For an indication of what might happen, the SNB should look to recent history. The removal of the EURCHF peg “echoes how events played out in the late 1970s and early 1980s, given that the peg then lasted roughly the same length of time as the just-abandoned currency regime,” says Derrick. “We believe that the currency markets have returned to an environment that is surprisingly similar to that in force during the early part of the 1980s, and today's move provides yet another eerie reminder of that time.”

The impact for eastern Europe is also important: CHF-denominated mortgages in Poland now represent 40% of total mortgage loans in the country, according to ING, while Hungary is struggling with a current-account deficit.

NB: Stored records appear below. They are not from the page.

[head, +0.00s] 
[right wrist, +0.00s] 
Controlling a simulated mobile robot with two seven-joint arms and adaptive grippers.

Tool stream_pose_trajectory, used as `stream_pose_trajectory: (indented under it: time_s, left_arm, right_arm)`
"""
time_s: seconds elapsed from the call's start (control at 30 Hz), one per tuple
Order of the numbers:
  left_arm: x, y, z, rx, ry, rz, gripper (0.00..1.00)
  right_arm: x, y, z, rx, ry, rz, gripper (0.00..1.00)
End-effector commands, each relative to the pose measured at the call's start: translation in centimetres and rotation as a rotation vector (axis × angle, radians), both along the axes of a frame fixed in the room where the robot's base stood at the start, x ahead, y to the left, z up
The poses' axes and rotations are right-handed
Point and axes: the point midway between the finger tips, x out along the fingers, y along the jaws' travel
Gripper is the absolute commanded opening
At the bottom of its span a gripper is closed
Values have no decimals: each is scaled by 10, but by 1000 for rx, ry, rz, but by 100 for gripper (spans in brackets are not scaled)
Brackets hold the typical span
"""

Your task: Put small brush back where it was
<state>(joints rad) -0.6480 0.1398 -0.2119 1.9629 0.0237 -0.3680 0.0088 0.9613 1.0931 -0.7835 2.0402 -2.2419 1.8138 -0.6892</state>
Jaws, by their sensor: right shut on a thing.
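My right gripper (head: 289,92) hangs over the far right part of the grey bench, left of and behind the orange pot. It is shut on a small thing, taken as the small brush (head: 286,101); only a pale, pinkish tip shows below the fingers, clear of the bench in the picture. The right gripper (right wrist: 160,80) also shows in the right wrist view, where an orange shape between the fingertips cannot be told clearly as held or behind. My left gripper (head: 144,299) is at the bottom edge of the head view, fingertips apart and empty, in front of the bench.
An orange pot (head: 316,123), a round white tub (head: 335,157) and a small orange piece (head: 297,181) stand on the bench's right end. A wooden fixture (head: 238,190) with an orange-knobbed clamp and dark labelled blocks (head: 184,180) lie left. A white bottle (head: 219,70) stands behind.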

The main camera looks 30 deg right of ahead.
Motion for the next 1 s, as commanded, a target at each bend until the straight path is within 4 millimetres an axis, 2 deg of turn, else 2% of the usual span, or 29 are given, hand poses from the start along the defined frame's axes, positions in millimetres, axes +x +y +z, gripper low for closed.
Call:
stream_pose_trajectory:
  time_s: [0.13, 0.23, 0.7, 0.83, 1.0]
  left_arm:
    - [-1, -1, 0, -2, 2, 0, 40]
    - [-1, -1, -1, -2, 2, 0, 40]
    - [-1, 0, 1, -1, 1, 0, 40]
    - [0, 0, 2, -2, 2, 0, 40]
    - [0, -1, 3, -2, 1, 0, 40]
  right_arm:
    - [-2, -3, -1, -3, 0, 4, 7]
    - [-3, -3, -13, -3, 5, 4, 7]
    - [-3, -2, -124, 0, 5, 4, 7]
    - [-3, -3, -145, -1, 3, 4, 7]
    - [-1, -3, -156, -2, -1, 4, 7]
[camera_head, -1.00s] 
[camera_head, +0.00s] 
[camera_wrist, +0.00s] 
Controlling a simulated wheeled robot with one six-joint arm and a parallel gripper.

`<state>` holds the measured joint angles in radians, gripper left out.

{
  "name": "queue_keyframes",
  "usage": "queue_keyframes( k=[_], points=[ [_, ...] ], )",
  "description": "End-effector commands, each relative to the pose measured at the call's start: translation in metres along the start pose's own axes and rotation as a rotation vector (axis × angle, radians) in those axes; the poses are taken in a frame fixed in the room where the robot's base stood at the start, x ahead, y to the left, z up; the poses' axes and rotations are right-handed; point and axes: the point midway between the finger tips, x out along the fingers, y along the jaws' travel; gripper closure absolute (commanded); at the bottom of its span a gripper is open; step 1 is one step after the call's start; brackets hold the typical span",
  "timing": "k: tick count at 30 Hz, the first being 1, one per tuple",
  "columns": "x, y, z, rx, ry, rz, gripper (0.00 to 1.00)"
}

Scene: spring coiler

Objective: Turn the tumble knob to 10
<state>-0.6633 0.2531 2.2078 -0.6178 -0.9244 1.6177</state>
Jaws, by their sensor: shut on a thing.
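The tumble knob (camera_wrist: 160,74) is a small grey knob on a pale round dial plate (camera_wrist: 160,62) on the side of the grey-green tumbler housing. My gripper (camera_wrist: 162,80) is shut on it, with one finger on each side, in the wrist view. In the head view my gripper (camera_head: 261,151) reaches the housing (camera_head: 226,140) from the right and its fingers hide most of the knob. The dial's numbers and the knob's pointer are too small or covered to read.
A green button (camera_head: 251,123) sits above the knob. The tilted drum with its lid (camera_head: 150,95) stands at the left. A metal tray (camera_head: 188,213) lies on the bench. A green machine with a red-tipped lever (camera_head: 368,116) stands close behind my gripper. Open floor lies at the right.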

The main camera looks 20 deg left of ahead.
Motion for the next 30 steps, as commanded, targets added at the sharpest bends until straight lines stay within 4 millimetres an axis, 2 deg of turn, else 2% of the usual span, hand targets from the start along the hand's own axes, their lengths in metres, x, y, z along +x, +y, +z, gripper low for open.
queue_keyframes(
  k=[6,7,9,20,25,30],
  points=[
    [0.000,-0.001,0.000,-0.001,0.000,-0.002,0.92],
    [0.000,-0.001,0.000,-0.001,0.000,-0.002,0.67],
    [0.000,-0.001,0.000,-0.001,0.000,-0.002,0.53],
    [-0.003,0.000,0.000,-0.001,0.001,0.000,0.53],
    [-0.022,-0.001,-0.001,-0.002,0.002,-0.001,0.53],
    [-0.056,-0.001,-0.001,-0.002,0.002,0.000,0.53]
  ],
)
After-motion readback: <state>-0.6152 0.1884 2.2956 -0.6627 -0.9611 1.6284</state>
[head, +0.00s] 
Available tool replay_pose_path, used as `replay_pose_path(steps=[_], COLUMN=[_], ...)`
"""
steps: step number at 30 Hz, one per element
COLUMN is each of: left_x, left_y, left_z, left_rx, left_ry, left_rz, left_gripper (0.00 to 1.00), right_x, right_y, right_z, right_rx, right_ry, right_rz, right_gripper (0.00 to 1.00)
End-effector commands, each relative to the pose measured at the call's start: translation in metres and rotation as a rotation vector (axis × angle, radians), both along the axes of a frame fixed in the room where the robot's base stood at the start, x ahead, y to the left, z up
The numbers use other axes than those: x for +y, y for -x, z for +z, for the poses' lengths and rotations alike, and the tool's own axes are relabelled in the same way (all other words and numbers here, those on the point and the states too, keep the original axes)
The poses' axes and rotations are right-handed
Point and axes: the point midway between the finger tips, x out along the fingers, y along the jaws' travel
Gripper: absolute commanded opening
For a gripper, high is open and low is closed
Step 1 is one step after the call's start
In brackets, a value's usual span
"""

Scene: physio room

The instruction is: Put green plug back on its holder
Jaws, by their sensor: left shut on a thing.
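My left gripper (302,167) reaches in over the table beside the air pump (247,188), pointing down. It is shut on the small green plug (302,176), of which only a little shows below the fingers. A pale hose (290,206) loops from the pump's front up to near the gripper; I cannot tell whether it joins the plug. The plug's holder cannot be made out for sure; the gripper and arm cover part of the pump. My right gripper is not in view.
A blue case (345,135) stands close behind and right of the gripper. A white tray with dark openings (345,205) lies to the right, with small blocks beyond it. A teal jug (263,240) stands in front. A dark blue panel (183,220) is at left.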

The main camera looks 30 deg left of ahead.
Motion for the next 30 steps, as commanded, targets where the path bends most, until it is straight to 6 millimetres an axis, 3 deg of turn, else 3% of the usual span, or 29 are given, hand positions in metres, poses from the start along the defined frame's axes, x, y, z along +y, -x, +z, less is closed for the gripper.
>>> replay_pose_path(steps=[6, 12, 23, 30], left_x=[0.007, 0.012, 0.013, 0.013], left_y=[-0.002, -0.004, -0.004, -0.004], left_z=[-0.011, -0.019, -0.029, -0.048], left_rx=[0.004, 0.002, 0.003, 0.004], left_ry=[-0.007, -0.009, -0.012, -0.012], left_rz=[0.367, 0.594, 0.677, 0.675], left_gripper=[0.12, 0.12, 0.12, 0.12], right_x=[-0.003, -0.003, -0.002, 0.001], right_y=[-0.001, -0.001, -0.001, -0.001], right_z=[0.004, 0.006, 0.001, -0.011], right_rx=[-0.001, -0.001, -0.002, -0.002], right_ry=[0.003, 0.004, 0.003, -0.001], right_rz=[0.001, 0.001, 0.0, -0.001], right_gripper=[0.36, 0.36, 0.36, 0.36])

Analysts at UBS are relatively sanguine, however, and suggest systemic leverage is far lower than a year ago, citing the conversion of mortgages in Hungary to local currency and corporate FX debt to EUR. Nevertheless, they recommend vigilance as EURHUF exchange rate rises. “While CHF leverage may now pose less systemic risks to Hungary, the same cannot be said for EUR leverage. FX debt of the public and corporate sectors (both almost entirely in EUR) accounts for c.30% and c.10%/GDP, respectively. As the EURHUF exchange rate rises, these sectors will likely come under increasing pressure to delever. As such, the danger is that EURHUF upside can feed on itself, by weighing on balance sheet, growth and capital inflows, and thus ultimately the currency.”

Nevertheless, bank stocks sold off in Hungary and Poland amid fears over unhedged FX exposures in the financial and corporate sector.